A população negra envolvia a cidade branca, eram cerca de 30 mil habitantes alojados em construções feitas de materiais de ocasião, a falta de alojamento era enorme, os preços incomportáveis. A população distribuía-se por zonas de afinidade étnica. Tomavam-se medidas administrativas para distribuir os alojamentos por colunas ao longo das vias principais de acesso, tinha-se em linha de conta a segurança das populações e a segurança militar.
O arquiteto começou por observar alguns aspetos da habitação urbana indígena em Bissau e nos arredores – povoações das etnias Papel, do Biombo, Mancanha e Balanta, em Safim. Verificou-se que as zonas habitacionais estavam sombreadas por árvores de grande porte; quanto às zonas suburbanas, fez-se a observação da zona dos Papeis do Biombo, a 60 km de Bissau e a zona dos Mancanhas e Balantas de Safim, a 15 km da cidade.
Do inquérito efetuado abrangendo os regulados de Antula, Bandim, Intim, apurou-se haver sensivelmente 28,250 habitantes. O inquérito, na parte referente ao alojamento, foi dirigido a cerca de 200 chefes de família, amostragem pequena, verificou-se a composição do agrupamento familiar, os salários, o valor das rendas, quem tinha casa própria ou arrendada.

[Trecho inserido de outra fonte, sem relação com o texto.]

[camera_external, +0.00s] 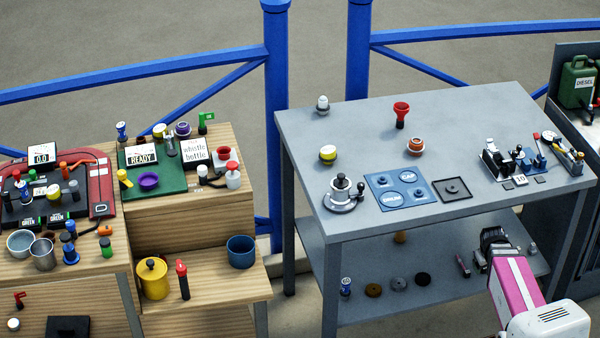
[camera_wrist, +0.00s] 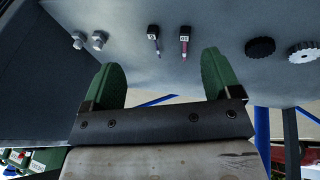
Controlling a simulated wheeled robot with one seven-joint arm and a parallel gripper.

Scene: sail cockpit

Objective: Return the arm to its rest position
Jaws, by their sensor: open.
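My pink and white arm shows at the lower right of the external view. Its dark end, my gripper (camera_external: 492,240), is in front of the right part of the grey table and overlaps the view of its lower shelf. In the wrist view, the two green fingers of my gripper (camera_wrist: 162,64) stand wide apart with nothing between them. The fingertips are hard to make out in the external view.
The grey table (camera_external: 300,150) has a lower shelf (camera_external: 350,255) with several small parts. In the wrist view, two small tools (camera_wrist: 184,42), bolts (camera_wrist: 98,40) and a black knurled disc (camera_wrist: 260,47) lie beyond the fingers. A wooden bench (camera_external: 225,290) stands left.

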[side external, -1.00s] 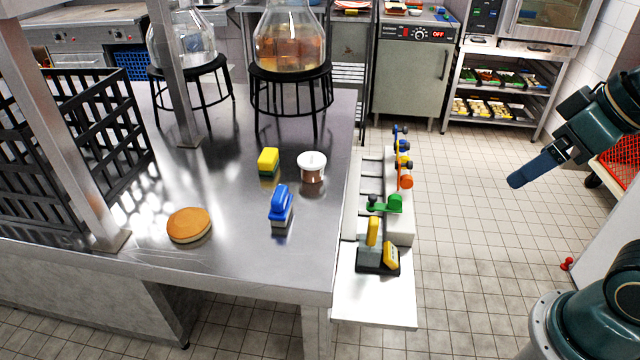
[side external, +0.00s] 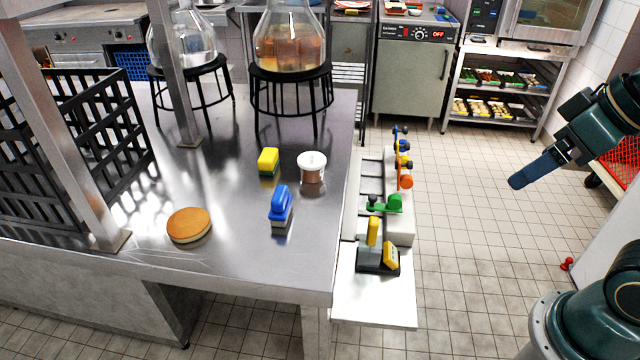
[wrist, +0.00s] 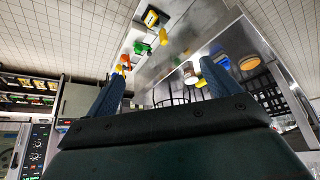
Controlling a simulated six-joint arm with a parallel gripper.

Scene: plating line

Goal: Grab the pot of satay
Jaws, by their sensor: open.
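The pot of satay, a small clear tub with a white lid and brown contents (side external: 312,168), stands upright on the steel table (side external: 240,250), near its right edge. In the wrist view a small round item among the table things may be the pot, but I cannot tell for sure. My gripper (side external: 525,178) is at the right of the side view, over the floor, well away from the table and the pot. In the wrist view its two blue fingers (wrist: 160,95) are spread apart with nothing between them.
A yellow sponge-like block (side external: 268,160) and a blue-handled brush (side external: 281,205) stand close left of the pot. A round bun-like disc (side external: 189,225) lies farther left. Glass flasks (side external: 290,40) on black stands are behind. A side shelf (side external: 375,300) with coloured tools borders the table's right.

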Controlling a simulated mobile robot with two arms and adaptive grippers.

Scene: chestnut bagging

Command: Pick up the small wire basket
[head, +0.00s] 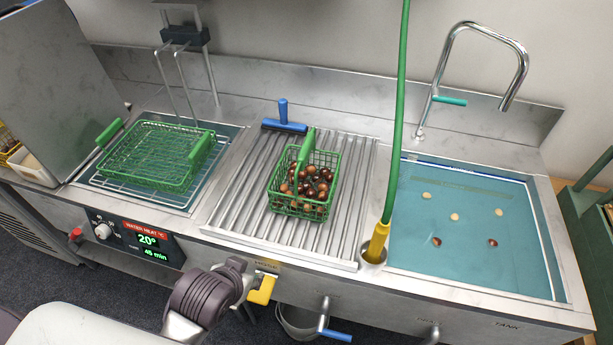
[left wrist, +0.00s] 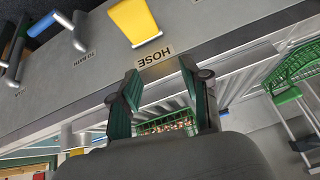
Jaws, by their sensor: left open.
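The small green wire basket (head: 304,182) stands on the ribbed metal drainboard (head: 240,190), with brown chestnuts (head: 315,184) in it and a green handle on its rim. It also shows small between my fingers in the left wrist view (left wrist: 168,125). My left gripper (head: 238,268) is at the front edge of the counter, below and left of the basket in the head view and apart from it. In the left wrist view its two dark green fingers (left wrist: 160,75) are spread with nothing between their tips. My right gripper is not in view.
A larger green basket (head: 150,148) sits over the water bath at left. A blue-handled scraper (head: 284,120) lies behind the small basket. A green hose (head: 399,110) with a yellow nozzle and a water tank (head: 470,235) are at right. A yellow handle (head: 262,290) sticks out near my gripper.

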Fernando Varanda analisa a solução apresentada pelas entidades administrativas e procede à sua crítica. O primeiro esquema de organização vinha do tempo do governador Sarmento Rodrigues, pretendeu-se, nessa altura, criar um bairro na estrada de Santa Luzia, uma casa por família, com dois quartos, sala, cozinha e instalações sanitárias, o projeto ficou na construção de umas 38 casas.
Na admissão ao bairro privilegiava as vítimas do incêndio. A crítica de Fernando Varanda era de que no caso de Santa Luzia como no caso da Ajuda se escolher um planeamento urbano de régua e esquadro, dividindo regularmente uma área em retângulos e situando-a ao longo de uma grande via de comunicação.
Os núcleos eram concebidos em torno de uma origem de água, o espaço central serviria para recinto de convívio diário entre as famílias. E justifica a essência da sua solução que era a de visar a possibilidade de poderem habitar próximo três tipos de famílias: pequena, média e grande, em que a pequena terá 3 ou 4 elementos e a maior poderá ir dos 12 aos 15.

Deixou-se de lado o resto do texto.